I grew up as a child spending most of my time botanizing the woods from a ridiculously early age. One of the native plants I’ve known since my earliest adventures is Asarum arifolium, which was the most common wild ginger in our region. Over the last 60 years, I’ve undoubtedly seen tens of thousands of this species.

Asarum arifolium typical form in flower

I was fascinated by the variability in the amount of silver in the leaves, the contrast in the leaf pigmentation, the propensity to clump tightly or run, along with some slight variations in flower color and size. Below is a form that makes a particularly tight clump with good contrasting leaf markings. Despite the occasional solid green leaf forms, the one constant has always been the green leaf veins in between the silver blotching….until…

Asarum arifolium nice form of typical pattern

untill I found the oddball below in the woods north of Mobile, Alabama. In the middle of a patch of normal plants was one single individual with reversed leaf patterns…the leaves have a green base with silver veins. I certainly know the pattern, which is typical of several other native asarum species (minus, heterophyllum, lewisii, harperi, shuttleworthii, etc.), but this pattern simply isn’t allowed in Asarum arifolium. We watched impatiently as our plant first flowered, thinking it must be some odd hybrid, but the flowers told a different story…pure Asarum arifolium. We even grew a crop from seed to discover that 50% of the offspring had this same reverse pattern. As we chatted with other botanists about our find, we’ve discovered two other folks who have also found similar individuals, so these “off the bell curve” forms are out there, albeit quite rare.

Asarum arifolium ‘Stained Glass’ (abi-normal form)

Chui hits the spot(s)

It’s hard to imagine a more spotted hardy plant than Arum x diotalicum ‘Chui’. Shared with us by UK plantsman John Grimshaw, this hybrid of Arum italicum and Arum dioscoridis shares the best traits of both species…the leaf markings of Arum italicum and the floral (spathe) staining of Arum dioscoridis. We hope to have enough to share in a couple of years.

Lipstick on a pig

Most folks in the Southeast US consider sweetgums to be a less than desirable tree, while gardeners in most foreign countries consider Liquidambar styraciflua to be a garden gem. Over the years, we have collected cuttings of quite a few gold sports from roadside botanizing expeditions, but none have proved to have good enough garden value to introduce.

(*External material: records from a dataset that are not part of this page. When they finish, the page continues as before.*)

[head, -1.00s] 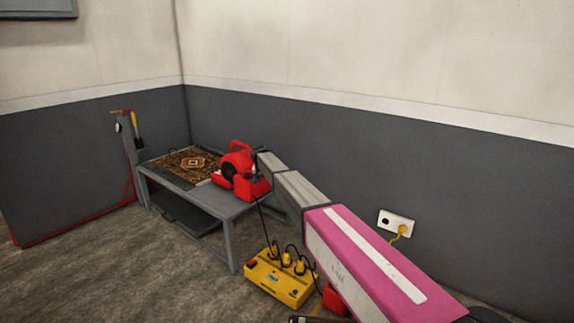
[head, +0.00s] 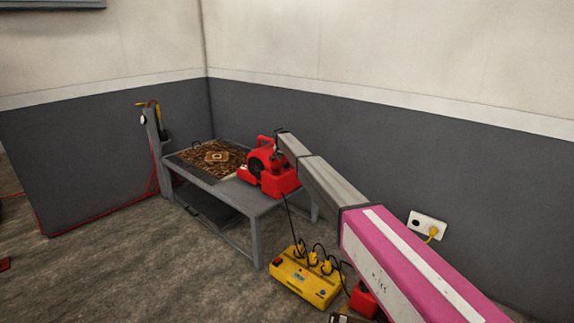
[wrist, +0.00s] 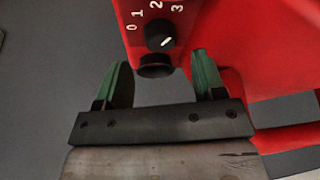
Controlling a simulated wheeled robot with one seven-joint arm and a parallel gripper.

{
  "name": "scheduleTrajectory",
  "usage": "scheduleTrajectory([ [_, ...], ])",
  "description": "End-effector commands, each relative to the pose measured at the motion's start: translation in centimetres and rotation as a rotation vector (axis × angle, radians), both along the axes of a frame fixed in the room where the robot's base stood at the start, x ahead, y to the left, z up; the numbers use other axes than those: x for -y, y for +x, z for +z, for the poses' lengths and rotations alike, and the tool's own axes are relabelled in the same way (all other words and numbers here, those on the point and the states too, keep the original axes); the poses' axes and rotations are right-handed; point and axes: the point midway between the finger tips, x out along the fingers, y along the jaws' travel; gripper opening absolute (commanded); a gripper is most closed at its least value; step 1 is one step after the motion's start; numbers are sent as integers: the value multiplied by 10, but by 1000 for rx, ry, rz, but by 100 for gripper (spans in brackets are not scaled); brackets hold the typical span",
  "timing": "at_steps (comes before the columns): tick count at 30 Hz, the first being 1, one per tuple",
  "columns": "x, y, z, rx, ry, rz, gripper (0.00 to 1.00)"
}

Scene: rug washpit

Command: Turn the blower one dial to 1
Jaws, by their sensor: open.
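The red blower (head: 280,182) stands on the right end of a grey table in the head view. In the wrist view its red face (wrist: 222,30) carries a round black dial (wrist: 158,34) with a white mark and the printed numbers 0, 1, 2, 3. The mark sits at the knob's lower right; I cannot tell surely which number it is set to. A second dark round part (wrist: 155,66) lies just below the dial. My gripper (wrist: 161,62) is open, its green fingers either side of that part and below the dial. In the head view my gripper is not clearly visible behind the blower.
A patterned rug (head: 213,157) lies on the grey table (head: 240,207). A yellow power box (head: 305,280) with plugs and cords sits on the floor below. A wall socket (head: 428,226) is at right. A post (head: 153,150) with a red hose stands left. Floor in front is open.

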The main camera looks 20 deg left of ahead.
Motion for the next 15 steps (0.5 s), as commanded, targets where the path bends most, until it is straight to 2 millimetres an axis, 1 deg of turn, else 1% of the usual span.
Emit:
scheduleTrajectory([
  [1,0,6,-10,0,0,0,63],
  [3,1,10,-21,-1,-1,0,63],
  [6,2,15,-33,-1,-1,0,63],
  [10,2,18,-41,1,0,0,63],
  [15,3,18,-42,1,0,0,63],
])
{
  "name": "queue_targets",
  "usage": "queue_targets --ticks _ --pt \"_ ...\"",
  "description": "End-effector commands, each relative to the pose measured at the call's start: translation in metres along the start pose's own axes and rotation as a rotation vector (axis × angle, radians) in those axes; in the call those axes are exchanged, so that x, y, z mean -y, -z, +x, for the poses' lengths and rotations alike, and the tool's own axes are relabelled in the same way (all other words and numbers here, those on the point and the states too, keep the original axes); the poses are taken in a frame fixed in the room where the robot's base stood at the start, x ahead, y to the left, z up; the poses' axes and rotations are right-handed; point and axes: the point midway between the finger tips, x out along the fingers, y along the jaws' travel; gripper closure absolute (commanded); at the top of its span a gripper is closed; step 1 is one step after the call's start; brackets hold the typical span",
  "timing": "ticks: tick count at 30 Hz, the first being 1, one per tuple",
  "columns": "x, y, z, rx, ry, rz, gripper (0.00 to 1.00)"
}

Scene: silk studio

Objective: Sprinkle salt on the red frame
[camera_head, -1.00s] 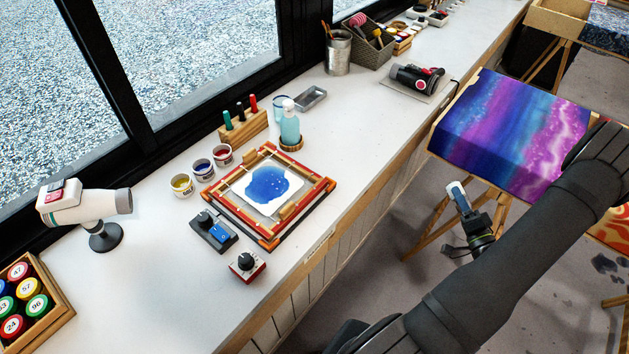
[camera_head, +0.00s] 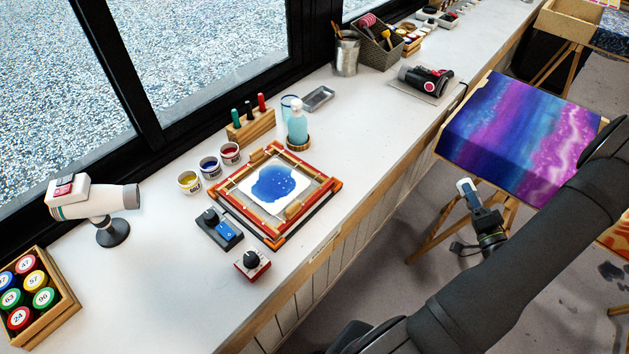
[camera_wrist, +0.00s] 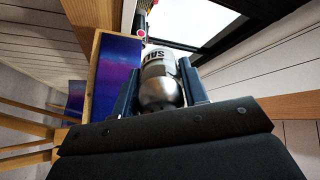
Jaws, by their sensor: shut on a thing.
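The red frame (camera_head: 318,206) lies flat on the white counter in the head view. A white sheet with a blue paint patch (camera_head: 275,183) sits inside it. My gripper (camera_head: 474,207) is low at the right of the counter's front edge, well apart from the frame. In the wrist view my gripper (camera_wrist: 160,92) has its dark blue fingers shut on a salt shaker (camera_wrist: 159,66), with a rounded metal end towards the camera and a partly seen label. The shaker is a small white shape in the head view (camera_head: 466,187).
On the counter (camera_head: 130,260), a blue-switched box (camera_head: 220,229), a red knob box (camera_head: 252,265), paint jars (camera_head: 210,167) and a pump bottle (camera_head: 297,125) surround the frame. A galaxy-patterned canvas (camera_head: 515,130) on an easel stands behind my gripper. The counter's front edge lies between gripper and frame.

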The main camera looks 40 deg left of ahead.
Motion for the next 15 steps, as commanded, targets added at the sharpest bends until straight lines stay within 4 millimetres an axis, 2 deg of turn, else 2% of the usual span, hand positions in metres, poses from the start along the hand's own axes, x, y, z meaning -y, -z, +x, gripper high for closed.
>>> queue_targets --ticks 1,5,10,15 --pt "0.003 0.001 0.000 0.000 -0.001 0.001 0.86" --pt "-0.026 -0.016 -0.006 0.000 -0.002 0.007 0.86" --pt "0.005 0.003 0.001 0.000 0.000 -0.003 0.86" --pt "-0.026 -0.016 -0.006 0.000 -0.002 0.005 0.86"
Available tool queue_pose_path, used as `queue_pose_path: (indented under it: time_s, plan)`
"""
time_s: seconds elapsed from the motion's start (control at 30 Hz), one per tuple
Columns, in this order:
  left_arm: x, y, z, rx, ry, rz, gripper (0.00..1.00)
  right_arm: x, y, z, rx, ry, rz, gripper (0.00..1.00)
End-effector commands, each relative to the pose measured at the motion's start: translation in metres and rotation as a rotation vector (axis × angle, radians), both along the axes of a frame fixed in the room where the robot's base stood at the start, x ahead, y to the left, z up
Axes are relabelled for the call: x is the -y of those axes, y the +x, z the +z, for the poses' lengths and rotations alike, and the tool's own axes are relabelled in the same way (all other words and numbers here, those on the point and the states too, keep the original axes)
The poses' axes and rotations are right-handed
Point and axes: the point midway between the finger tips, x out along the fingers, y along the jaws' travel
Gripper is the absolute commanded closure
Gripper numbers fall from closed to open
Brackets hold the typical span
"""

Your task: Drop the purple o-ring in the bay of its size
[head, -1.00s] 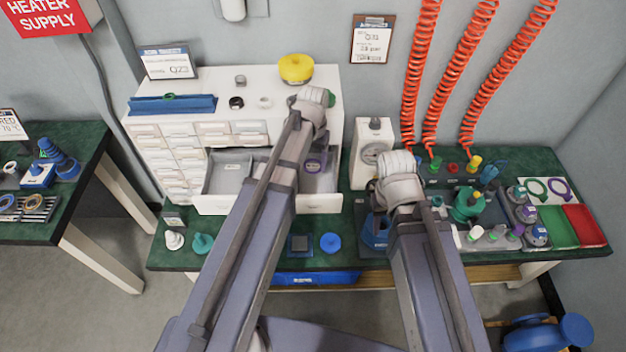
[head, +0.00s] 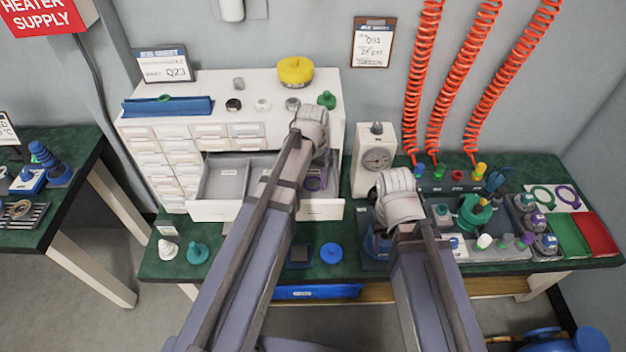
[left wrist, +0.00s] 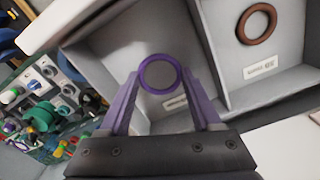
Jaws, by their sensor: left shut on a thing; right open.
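The purple o-ring (left wrist: 160,72) is pinched between the purple fingertips of my left gripper (left wrist: 160,85) in the left wrist view. It hangs over a grey, labelled bay of the open drawer (left wrist: 217,60); its exact height above the floor is unclear. The neighbouring bay holds a brown o-ring (left wrist: 257,23) and has its own label. In the head view the purple o-ring (head: 315,183) shows at the drawer's right part, partly hidden by my left arm. The drawer's left bay (head: 228,181) looks empty. My right gripper (head: 378,228) is open beside the gauge stand, its fingers mostly hidden.
The white cabinet (head: 330,120) has several closed drawers and small parts on top. Green and red trays (head: 597,231) and a card with green and purple rings (head: 556,190) lie at the bench's right end.

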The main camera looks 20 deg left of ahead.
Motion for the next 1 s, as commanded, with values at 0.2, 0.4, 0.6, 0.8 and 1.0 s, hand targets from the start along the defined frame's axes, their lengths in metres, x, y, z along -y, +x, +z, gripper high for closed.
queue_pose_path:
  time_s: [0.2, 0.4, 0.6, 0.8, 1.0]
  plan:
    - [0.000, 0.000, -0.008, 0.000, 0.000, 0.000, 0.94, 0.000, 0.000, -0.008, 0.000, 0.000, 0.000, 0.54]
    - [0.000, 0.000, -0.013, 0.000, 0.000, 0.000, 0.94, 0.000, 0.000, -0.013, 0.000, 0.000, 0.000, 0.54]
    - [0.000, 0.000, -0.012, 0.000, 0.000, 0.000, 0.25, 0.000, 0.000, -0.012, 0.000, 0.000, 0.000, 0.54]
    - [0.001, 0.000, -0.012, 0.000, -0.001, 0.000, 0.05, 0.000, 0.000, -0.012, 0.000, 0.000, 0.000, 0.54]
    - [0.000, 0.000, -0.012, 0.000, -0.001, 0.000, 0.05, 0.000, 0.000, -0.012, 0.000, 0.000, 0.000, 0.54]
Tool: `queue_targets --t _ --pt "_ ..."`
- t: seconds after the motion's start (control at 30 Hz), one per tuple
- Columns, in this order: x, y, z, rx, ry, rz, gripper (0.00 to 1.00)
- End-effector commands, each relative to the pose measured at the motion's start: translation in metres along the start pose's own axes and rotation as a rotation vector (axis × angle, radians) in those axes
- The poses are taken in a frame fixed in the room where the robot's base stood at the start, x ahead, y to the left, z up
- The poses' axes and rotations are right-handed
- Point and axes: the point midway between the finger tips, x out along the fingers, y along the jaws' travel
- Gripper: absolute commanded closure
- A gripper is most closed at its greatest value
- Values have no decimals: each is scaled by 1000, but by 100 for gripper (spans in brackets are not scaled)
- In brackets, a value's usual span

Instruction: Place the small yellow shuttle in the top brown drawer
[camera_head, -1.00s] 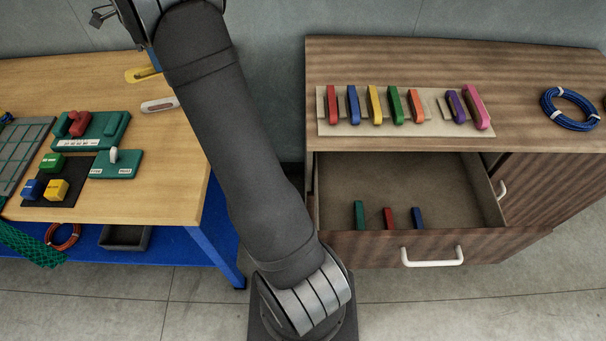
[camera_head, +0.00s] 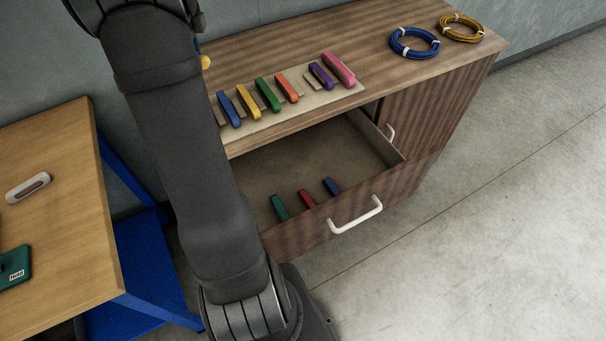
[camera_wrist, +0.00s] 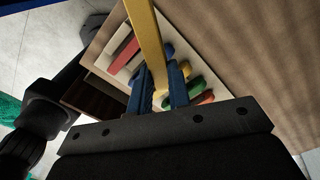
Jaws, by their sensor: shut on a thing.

Thankfully, an Australian gardener discovered and propagated this amazing golden selection, which is becoming more widely available in its native haunts under the cultivar name L. ‘Naree’. Here’s our selection at JLBG this spring…pretty impressive! That’s some fine golden lipstick!

Another possibly new elephant ear

Here’s another new elephant ear we’re thinking about introducing, but we’d love to hear your thoughts.  Mature height is 3-4′ and it does spread among other plants. We are calling it Colocasia ‘Smiley Face’. This is an unidentified species, probably from North Vietnam, that has been hardy for us for over a decade.  Thoughts?